- _What is asked_
Transcribe all of the data exactly. Omit the pictures.
-- START --
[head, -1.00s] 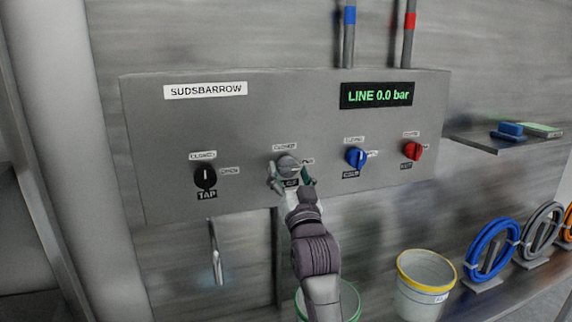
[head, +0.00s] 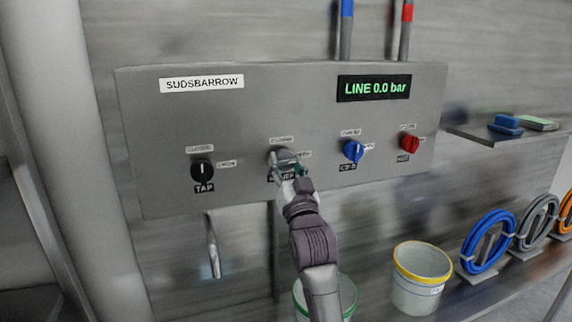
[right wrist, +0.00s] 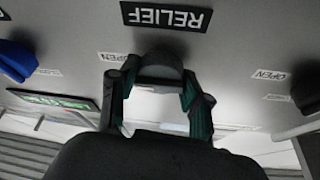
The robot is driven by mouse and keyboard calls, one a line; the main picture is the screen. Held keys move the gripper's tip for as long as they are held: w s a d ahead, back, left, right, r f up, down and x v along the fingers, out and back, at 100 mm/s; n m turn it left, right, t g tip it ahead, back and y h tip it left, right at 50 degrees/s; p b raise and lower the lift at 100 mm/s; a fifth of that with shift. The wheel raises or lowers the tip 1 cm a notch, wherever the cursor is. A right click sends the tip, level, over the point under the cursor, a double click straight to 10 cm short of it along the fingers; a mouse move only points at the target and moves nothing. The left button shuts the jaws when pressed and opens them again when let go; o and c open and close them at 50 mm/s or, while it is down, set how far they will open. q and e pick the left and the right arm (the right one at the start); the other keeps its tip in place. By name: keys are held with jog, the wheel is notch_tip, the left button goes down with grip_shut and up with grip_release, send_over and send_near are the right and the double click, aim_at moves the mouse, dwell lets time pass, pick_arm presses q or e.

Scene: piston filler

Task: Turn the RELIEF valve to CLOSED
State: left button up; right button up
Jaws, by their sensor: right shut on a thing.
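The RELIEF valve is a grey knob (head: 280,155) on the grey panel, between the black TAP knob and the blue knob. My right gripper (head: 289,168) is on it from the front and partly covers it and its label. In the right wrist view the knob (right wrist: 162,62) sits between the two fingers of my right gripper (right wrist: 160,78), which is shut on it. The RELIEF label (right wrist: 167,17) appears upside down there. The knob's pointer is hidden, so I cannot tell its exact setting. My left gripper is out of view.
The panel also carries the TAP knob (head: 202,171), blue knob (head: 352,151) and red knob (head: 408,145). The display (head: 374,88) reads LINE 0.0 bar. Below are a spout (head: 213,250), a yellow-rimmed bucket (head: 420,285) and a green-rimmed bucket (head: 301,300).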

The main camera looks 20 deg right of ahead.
-- END --
- _Task result_
[head, -1.00s] 
[head, +0.00s] 
[right wrist, +0.00s] 
The robot is driven by mouse and keyboard calls, one a line; the main picture is the screen. Held keys move the gripper's tip for as long as they are held: w s a d ahead, back, left, right, r f up, down and x v along the fingers, out and back, at 100 mm/s; n m turn it left, right, t g tip it ahead, back and y h tip it left, right at 50 degrees/s; p b raise and lower the lift at 100 mm/s; a fifth of that with shift. The wheel raises or lowers the tip 1 cm a notch, wherever the cursor is. A right click sends the tip, level, over the point under the cursor, a double click straight to 10 cm short of it along the fingers; a mouse move only points at the target and moves nothing. The left button shuts the jaws when pressed and opens them again when let go; o and c open and close them at 50 mm/s or, while it is down, set how far they will open. q and e pick the left and the right arm (the right one at the start); the other keeps its tip in place. By name: keys are held with jog, the wheel is notch_tip, the left button goes down with grip_shut and up with grip_release, send_over and send_near are the right and the double click, aim_at moves the mouse, dwell lets time pass, pick_arm presses q or e.

Scene: piston filler

Task: Turn the RELIEF valve to CLOSED
State: left button up; right button up
Jaws, by their sensor: right shut on a thing.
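The RELIEF valve is a grey knob (head: 280,155) on the grey panel, between the black TAP knob and the blue knob. My right gripper (head: 289,168) is on it from the front and partly covers it and its label. In the right wrist view the knob (right wrist: 162,62) sits between the two fingers of my right gripper (right wrist: 160,78), which is shut on it. The RELIEF label (right wrist: 167,17) appears upside down there. The knob's pointer is hidden, so I cannot tell its exact setting. My left gripper is out of view.
The panel also carries the TAP knob (head: 202,171), blue knob (head: 352,151) and red knob (head: 408,145). The display (head: 374,88) reads LINE 0.0 bar. Below are a spout (head: 213,250), a yellow-rimmed bucket (head: 420,285) and a green-rimmed bucket (head: 301,300).

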The main camera looks 20 deg right of ahead.

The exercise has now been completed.